Returning once again to Boston (three of his four movies as director have been shot in the state where he grew up), Affleck also screen-writes, produces and stars in this adaptation of the Dennis Lehane book (the author also provided the novel for Affleck’s first film, Gone, Baby, Gone). It follows Joe Coughlin, a soldier scarred by war who turns his back on law-abiding society, instead working his way through the 1920s underworld of pimps and bootleggers.
There are nods – or perhaps they’re bows – to classic Coppola and De Palma movies, but Affleck owes his biggest debt to Scorsese. His film borrows the epic, serpentine structure of Goodfellas or The Wolf of Wall Street, the leading man pulling us through a maze of twists and sub-plots, growing older before our eyes, taking us on a journey through the American psyche (via the Italian mob and the Ku Klux Klan), addressing us directly through voiceover.
And for long stretches, Live by Night flatters to deceive that it’s more than an homage to the greats. An early car chase, peppered with the tinny pop of gunfire, rattles your nerves as much as it does the 1920s bangers; the cinematography – courtesy of regular Tarantino cohort Robert Richardson – is outstanding, every frame stained the nicotine-yellow of a pub ceiling; a supporting cast including Elle Fanning, Brendan Gleeson and Chris Cooper bring depth to the breadth.
And my, oh, my the costumes – Affleck isn’t so much dressed as upholstered, his gigantic frame billowing with boxy period suits. With his glassy eyes and absurdly large face, he looks like an enormous, sad baby dressed up in his daddy’s clothes.
The first inkling that all isn’t well are the – at first infrequent – moments when the script buckles under the weight of its own self-importance.
“This is like the bit in a game of chess when you get a pawn to the end of the board and it turns into a queen,” says Joe, with a straight face.
“At the end of the game the queen and the pawn end up in the same box,” fires back love interest Graciella.
Janky lines like this creep like vines through the film’s final third, with the script tying itself in unlikely knots to justify its central conceit: that Joe is a kingpin gangster, and also somebody we should like, even respect.
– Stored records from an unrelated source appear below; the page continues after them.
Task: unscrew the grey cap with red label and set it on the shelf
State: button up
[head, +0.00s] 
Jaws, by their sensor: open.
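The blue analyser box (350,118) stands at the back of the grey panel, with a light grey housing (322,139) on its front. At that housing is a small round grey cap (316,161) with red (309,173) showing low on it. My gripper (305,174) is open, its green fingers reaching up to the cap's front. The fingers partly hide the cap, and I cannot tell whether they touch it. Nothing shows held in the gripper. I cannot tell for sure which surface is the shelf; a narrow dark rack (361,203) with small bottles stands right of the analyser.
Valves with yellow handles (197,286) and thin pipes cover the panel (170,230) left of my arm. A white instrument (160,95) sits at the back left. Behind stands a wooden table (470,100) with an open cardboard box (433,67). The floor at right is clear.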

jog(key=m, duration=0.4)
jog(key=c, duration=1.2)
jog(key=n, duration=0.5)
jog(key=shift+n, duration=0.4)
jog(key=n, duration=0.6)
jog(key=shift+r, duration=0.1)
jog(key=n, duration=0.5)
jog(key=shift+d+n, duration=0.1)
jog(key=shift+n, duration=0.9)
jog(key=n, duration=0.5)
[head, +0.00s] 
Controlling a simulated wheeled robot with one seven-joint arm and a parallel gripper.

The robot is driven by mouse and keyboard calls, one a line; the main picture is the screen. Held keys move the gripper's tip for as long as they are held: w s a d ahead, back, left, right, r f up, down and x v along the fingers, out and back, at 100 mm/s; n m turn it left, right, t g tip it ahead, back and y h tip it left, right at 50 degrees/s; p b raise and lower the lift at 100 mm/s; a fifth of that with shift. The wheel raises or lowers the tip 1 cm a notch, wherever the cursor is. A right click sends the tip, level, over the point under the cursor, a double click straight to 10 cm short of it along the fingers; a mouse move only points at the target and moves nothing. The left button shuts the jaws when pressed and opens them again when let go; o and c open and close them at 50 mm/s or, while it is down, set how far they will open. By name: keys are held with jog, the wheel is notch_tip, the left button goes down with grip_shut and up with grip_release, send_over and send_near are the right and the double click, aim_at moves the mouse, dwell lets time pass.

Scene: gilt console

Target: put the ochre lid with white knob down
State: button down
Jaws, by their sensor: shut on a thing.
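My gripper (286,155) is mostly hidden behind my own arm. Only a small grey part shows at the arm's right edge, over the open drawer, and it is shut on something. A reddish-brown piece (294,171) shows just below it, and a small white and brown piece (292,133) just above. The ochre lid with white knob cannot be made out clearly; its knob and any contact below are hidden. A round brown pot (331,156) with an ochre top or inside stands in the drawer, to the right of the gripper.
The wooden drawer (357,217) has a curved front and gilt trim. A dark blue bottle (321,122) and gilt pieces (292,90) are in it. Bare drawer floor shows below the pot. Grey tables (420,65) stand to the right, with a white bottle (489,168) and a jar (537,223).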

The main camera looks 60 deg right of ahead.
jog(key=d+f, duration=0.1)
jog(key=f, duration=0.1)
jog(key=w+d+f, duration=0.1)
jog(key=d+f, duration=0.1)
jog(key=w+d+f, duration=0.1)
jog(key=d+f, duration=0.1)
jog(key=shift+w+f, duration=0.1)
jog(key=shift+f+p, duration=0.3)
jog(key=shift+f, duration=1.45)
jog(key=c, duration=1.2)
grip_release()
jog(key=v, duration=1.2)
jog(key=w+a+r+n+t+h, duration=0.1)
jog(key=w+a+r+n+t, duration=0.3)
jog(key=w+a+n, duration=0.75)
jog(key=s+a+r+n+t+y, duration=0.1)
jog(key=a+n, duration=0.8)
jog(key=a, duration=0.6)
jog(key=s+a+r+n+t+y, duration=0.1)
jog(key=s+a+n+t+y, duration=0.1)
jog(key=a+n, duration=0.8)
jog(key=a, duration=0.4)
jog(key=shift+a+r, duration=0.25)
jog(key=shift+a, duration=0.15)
In the last, jarringly mawkish sequence, the sentimental score (a weak-point throughout, in contrast to the often-brilliant diegetic music) and uncharacteristically dewey-eyed cinematography threaten to sour the entire enterprise.
There’s enough style in evidence to ensure Affleck’s card remains relatively unmarked, but there’s little here to suggest that the great gangster movies aren’t already behind us.